══ Provided information

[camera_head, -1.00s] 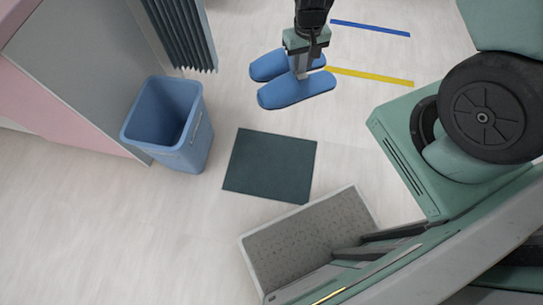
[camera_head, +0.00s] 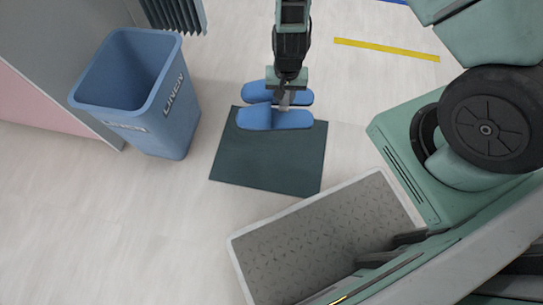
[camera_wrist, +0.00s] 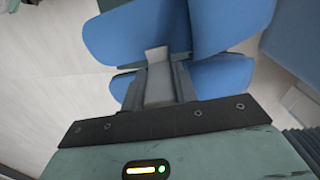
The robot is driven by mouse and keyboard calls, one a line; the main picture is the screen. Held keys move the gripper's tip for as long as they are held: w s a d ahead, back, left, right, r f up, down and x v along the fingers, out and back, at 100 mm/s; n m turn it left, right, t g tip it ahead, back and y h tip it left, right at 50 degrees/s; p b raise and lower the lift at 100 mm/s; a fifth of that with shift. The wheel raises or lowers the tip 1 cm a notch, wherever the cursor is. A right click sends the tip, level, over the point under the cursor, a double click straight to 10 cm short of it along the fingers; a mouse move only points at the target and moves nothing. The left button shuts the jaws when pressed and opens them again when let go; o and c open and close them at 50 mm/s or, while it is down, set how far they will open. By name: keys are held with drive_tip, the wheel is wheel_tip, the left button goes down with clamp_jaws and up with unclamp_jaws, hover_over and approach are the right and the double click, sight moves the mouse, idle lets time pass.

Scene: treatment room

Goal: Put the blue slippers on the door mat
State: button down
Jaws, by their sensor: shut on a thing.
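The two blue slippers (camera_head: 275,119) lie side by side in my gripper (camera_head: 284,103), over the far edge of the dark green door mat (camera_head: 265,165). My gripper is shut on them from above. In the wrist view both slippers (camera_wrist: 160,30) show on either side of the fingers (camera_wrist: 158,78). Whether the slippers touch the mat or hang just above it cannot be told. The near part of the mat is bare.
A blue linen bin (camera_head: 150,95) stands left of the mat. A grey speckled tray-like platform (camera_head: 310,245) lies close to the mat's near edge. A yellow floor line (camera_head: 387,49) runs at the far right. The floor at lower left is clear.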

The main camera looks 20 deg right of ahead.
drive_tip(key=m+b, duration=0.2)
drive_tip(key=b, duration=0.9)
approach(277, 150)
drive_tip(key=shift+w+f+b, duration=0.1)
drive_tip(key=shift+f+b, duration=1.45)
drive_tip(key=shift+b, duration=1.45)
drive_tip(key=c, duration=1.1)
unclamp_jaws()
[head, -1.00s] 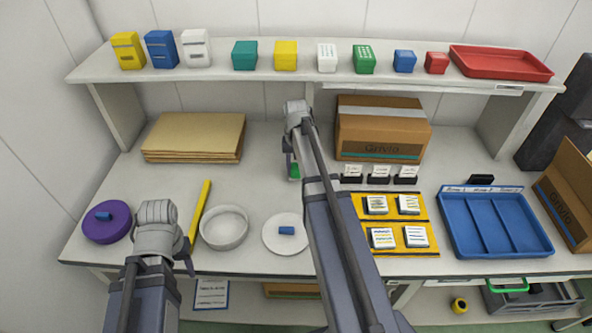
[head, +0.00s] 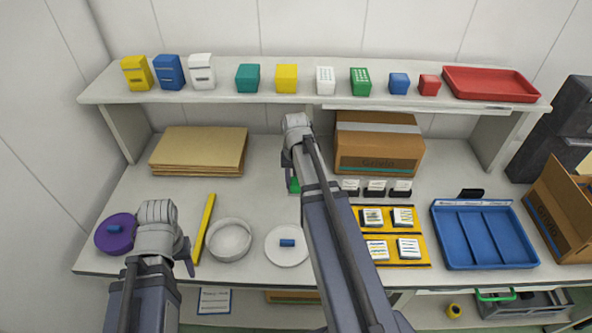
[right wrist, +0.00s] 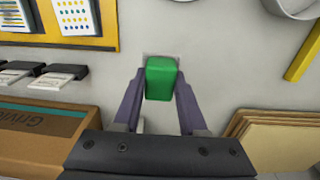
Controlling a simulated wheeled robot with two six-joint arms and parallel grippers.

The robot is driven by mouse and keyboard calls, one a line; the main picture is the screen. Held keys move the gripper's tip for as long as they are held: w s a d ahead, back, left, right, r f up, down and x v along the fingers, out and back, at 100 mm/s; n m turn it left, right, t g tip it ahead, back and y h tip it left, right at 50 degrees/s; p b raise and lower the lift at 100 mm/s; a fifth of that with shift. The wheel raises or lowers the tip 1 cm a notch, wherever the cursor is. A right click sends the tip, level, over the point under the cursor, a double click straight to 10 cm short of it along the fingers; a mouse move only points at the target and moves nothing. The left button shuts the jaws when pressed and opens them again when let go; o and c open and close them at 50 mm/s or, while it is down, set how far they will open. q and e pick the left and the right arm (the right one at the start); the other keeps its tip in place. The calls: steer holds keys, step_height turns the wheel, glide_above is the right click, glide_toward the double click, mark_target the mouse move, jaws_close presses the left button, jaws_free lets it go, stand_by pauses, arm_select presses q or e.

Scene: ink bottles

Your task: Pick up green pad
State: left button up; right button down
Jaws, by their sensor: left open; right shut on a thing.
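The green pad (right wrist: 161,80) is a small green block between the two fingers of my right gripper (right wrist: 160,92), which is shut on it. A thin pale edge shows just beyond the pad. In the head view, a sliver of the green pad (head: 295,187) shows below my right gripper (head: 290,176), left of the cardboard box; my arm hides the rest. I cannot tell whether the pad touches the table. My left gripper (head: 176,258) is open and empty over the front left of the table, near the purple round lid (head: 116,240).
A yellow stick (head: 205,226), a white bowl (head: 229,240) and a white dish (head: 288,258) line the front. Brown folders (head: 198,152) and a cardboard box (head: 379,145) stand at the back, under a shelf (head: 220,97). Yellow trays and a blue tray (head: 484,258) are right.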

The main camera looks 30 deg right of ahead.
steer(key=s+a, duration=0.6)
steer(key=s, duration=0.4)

════
══ Provided information

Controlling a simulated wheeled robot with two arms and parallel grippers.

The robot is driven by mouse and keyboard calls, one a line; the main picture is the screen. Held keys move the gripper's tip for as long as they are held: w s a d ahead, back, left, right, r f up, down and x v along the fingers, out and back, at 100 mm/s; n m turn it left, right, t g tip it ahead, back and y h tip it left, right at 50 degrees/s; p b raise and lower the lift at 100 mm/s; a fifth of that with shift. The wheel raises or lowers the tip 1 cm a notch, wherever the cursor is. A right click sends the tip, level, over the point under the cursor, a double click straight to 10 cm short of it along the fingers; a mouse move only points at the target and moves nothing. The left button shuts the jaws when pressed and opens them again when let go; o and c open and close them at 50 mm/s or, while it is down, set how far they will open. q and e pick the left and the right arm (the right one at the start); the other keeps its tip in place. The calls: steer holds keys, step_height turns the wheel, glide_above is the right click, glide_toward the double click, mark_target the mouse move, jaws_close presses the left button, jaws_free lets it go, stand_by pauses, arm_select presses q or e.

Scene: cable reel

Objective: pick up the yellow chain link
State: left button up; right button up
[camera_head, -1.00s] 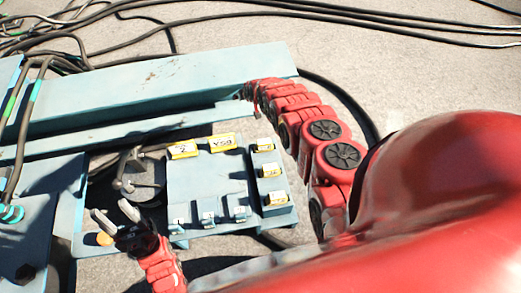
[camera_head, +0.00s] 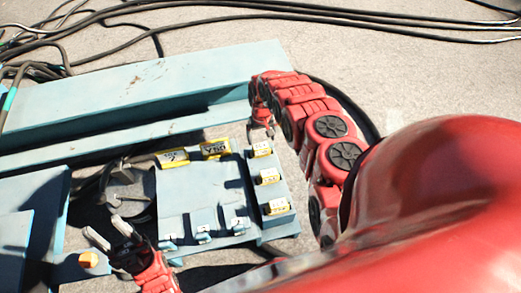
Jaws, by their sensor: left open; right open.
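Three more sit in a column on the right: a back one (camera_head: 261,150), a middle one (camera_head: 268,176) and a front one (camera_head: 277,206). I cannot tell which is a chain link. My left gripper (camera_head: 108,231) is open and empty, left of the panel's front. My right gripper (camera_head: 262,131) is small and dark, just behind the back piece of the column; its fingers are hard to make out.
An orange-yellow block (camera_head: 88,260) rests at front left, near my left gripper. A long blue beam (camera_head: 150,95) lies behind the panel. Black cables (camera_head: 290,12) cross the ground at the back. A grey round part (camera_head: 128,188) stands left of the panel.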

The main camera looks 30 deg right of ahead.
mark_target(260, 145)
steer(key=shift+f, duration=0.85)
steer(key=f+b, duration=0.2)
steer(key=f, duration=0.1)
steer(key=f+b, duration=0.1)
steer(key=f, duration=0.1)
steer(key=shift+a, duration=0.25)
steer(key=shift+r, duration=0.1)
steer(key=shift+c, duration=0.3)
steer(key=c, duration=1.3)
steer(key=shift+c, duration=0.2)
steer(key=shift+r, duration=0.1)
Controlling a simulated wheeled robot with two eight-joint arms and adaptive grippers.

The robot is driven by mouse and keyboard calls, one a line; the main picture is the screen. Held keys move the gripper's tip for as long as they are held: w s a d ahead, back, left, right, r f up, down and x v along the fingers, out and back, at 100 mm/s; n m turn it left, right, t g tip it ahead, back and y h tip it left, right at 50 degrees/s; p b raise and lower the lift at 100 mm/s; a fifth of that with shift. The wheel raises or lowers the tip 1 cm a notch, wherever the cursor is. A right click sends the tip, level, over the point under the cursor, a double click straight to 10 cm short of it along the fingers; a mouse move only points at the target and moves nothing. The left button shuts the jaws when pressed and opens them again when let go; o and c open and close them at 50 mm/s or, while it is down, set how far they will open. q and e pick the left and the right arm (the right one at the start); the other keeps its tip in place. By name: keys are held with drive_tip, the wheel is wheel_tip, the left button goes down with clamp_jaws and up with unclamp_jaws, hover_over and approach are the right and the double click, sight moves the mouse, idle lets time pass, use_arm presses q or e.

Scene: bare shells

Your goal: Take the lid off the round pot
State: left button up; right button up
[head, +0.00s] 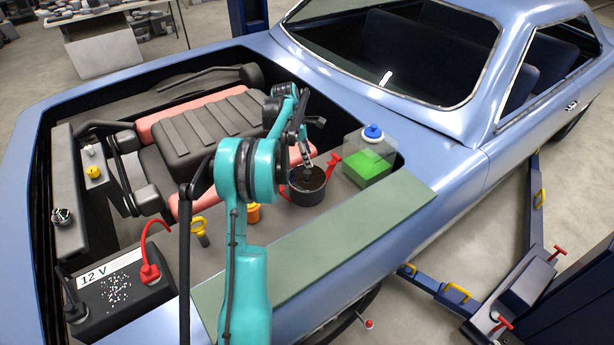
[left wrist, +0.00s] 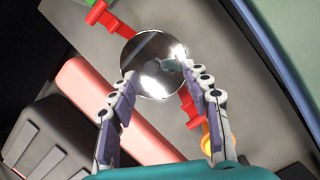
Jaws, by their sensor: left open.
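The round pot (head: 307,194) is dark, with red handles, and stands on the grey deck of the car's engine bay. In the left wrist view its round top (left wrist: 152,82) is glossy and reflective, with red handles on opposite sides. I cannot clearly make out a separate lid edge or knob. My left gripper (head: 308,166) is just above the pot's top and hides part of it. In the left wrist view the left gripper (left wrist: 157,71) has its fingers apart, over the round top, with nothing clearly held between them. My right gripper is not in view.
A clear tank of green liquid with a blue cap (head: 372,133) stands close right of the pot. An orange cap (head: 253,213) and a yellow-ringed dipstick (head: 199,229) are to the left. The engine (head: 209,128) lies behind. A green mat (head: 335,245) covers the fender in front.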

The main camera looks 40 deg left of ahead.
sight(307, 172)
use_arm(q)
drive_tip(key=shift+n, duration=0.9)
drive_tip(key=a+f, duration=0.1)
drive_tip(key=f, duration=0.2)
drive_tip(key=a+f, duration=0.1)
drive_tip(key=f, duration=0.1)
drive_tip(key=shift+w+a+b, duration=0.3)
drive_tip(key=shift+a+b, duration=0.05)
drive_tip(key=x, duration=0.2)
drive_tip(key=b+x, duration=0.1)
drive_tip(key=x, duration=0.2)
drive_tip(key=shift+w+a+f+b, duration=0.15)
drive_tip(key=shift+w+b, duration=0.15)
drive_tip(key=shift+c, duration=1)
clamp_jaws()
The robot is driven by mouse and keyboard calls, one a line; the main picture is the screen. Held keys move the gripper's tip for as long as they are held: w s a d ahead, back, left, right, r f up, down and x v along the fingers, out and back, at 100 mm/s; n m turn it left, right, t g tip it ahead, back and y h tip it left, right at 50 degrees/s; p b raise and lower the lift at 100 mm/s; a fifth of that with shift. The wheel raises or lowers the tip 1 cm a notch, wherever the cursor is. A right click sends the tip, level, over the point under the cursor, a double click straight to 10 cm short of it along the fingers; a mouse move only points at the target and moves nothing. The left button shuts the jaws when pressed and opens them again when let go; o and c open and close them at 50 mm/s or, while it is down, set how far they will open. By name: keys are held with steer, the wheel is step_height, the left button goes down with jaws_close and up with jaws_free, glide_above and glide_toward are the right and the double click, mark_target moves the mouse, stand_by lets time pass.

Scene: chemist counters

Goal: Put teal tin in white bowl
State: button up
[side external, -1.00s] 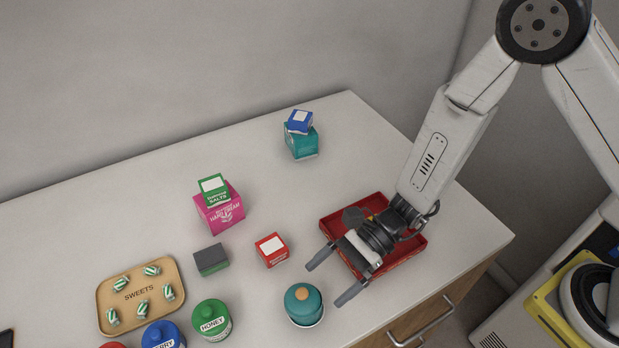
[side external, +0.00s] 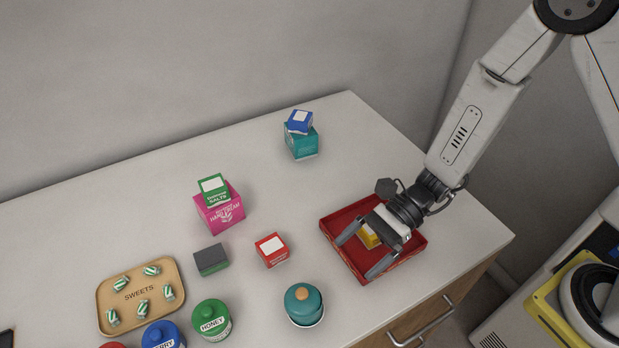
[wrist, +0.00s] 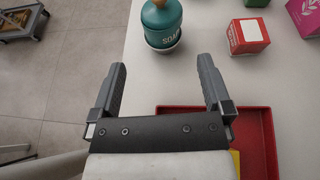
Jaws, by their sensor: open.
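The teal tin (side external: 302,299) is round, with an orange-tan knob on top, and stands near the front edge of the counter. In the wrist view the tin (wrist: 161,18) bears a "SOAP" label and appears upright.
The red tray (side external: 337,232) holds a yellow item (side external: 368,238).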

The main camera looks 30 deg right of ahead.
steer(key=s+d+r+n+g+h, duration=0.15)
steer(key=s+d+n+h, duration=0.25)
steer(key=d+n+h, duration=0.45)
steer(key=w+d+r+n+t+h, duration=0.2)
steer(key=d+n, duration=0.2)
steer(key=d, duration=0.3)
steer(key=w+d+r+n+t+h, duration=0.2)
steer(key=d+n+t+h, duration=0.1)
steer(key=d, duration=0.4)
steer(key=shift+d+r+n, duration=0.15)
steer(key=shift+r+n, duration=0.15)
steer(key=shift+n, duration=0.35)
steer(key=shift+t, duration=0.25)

════
══ Provided information

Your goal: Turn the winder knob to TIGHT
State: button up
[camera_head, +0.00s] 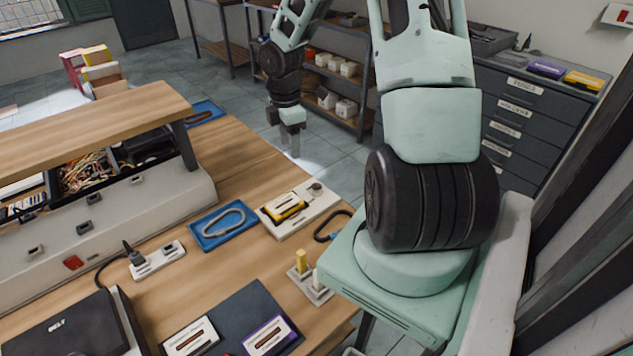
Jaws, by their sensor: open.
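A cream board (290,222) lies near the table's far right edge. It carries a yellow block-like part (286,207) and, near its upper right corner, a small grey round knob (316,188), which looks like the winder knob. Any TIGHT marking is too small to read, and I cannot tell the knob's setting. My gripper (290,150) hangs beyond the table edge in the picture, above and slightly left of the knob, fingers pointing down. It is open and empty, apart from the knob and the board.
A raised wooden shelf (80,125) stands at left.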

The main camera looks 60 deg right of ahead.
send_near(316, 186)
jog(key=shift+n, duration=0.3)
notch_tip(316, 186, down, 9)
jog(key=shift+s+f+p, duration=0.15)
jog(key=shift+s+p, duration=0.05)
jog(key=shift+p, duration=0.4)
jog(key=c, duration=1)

════

**What you will do**
The answer is a single number, the count of lines in the records that contain the string "simulated".

**Finished exercise**
3